Потребовалось время, чтобы я смог наконец осознать, что произошло на самом деле со мной и моими коллегами. Я воспитывался в советской системе, и с детства, со школьных лет, твердо знал: наше государство - гарант прав и свобод всех сограждан и каждого в отдельности. Военное ведомство, где я прослужил двадцать четыре года, не допускало инакомыслия. Командно-партийный аппарат зорко следил за этим. По образованию я относился к категории инженерно-технического персонала, который на подводной лодке пренебрежительно называли "маслопупами".

Главная задача инженера-механика на корабле - обеспечить безопасную работу реактора, сделать так, чтобы корабль имел ход, мог погружаться и всплывать, чтобы экипаж снабжался пресной водой, теплом, электроэнергией - в общем, имел все условия для нормального существования. Как и все остальные, я не был свободен от партийно-политического влияния и, может быть, поэтому длительное время искренне верил в справедливость нашего общества и святость государства. Сомнения пришли позже...

Тогда, почти пять лет назад, ушедший из армии и работающий в Норвежской экологической организации "Беллона", я уже многое начинал понимать по-другому. Представлял, как государство может поступить с народом (перед глазами стояли чернобыльские, да и не только, события), какая судьба ждет людей, что живут неподалеку от ядерных "помоек". Что сулит она их детям, внукам и правнукам.
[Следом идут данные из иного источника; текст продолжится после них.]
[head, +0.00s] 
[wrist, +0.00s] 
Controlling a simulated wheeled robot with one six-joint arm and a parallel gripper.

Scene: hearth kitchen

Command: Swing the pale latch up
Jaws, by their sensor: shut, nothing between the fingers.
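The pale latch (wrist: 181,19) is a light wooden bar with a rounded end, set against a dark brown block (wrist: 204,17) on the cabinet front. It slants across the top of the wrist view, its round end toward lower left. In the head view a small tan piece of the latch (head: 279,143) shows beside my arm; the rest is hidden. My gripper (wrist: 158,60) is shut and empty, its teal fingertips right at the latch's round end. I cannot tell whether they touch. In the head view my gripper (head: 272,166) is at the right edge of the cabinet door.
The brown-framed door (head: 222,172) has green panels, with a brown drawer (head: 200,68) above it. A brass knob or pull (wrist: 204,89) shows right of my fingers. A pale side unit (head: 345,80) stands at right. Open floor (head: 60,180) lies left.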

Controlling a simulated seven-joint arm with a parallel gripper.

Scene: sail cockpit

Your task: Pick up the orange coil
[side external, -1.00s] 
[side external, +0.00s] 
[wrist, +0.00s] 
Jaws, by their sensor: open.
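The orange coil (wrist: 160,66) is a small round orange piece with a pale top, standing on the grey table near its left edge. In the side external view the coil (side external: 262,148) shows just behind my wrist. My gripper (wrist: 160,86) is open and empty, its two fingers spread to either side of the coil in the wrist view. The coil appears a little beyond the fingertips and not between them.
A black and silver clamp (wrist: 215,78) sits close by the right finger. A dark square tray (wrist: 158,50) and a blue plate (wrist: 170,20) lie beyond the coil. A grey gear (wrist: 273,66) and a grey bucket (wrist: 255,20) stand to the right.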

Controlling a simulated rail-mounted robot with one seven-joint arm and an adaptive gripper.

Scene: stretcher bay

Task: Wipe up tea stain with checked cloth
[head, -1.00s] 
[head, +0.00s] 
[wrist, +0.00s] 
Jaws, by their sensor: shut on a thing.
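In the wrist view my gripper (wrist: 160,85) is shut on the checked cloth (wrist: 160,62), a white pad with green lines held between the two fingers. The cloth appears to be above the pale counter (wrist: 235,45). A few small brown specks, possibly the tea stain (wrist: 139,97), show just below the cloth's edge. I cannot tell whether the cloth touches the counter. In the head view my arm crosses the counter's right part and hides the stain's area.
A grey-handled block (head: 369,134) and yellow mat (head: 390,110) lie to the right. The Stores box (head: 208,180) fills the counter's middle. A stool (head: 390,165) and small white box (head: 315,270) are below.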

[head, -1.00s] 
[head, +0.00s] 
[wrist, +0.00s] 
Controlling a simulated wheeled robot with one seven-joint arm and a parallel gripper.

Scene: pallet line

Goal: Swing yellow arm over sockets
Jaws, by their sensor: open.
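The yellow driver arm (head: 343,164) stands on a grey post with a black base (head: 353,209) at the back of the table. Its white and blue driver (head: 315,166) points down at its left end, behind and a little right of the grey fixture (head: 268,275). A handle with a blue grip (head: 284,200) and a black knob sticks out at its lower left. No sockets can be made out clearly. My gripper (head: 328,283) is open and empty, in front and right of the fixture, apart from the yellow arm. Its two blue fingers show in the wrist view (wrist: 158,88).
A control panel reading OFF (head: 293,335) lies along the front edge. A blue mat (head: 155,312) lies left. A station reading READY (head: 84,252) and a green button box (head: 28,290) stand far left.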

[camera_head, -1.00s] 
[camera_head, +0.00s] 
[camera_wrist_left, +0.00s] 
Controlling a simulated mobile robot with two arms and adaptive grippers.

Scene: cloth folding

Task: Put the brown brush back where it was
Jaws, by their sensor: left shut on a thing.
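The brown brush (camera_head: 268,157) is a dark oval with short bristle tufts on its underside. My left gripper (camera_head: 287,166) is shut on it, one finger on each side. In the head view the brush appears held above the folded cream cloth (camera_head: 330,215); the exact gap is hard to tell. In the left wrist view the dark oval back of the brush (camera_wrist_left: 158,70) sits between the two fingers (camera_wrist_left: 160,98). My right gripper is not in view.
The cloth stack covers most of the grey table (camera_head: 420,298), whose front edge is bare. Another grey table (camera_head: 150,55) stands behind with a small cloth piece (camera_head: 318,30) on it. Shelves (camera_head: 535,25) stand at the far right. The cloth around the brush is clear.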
Мы успели подготовить основные материалы для издания доклада. Это была хорошая аналитическая работа о ситуации с ядерными отходами. Нам казалось, эта работа убедит любого в том, что проблема серьезная и Россия нуждается в помощи. Мы кропотливо и добросовестно собирали материалы, отсеивая журналистские домыслы и некомпетентные суждения. Сегодня ФСБ утверждает, что такая работа называется "аналитическим шпионажем". Но в таком случае журналисты, писатели, ученые, экологи и многие другие люди, профессия которых связана с аналитической работой, легко могут превратиться в шпионов, если кому-то не понравится то, что они делают. Это не мои домыслы и предположения, это объективная реальность. Свидетельством тому является дело ученого Игоря Сутягина, написавшего в результате своих исследований вместе с другими авторами книгу о стратегических ядерных вооружениях России. Сегодня он в тюрьме по обвинению в шпионаже.

Основой нашей аналитической работы были главным образом справочники, доклады специализированных конференций, постановления Правительства России и другие нормативные документы, затрагивавшие проблему обращения с радиоактивными отходами. Мы внимательно изучали книги авторов, профессионально знающих и понимающих проблемы атомных установок и последствия их эксплуатации.

Забегая вперед, скажу, что впоследствии все эти материалы были представлены в суде. И суд имел возможность убедиться, что информация, которую я якобы собрал и разгласил, являясь шпионом, на самом деле вся была опубликована в открытых источниках. В течение четырех лет до того мы безуспешно пытались доказать это следователям Федеральной службы безопасности. Но они не хотели ни вникнуть в суть дела, ни понять очевидного. Перед ними стояла другая задача.

Сегодня многие убеждены в том, что 1992-1994 годы в России были эпохой экологической гласности. Все это относительно. Да, действительно, шесть лет назад академик Алексей Яблоков - "экологическая совесть России" - был советником президента Ельцина по экологии, сопредседатель Томского экоклуба доктор юридических наук Алексей Казанник был Генеральным прокурором России, Свет Забелин - тоже работал в аппарате президента советником Яблокова. В это же время вышла в свет "белая книга" Алексея Яблокова под названием "Факты и проблемы, связанные с захоронением радиоактивных отходов в морях, омывающих территорию Российской Федерации", что само по себе было невероятным информационным прогрессом. Но, с другой стороны, в сентябре 1992 года после публикации статьи Вила Мирзоянова и Льва Федорова о разработках в России химического оружия и возможных последствиях, возникло первое "шпионское" дело, вызвавшее протесты общественности. Дело завершилось в феврале 1994 года оправданием Вилла Мирзоянова. Но в постсоветской России это было, повторяю, лишь первым делом о шпионаже, которое инициировали "генералы" от военно-промышленного комплекса.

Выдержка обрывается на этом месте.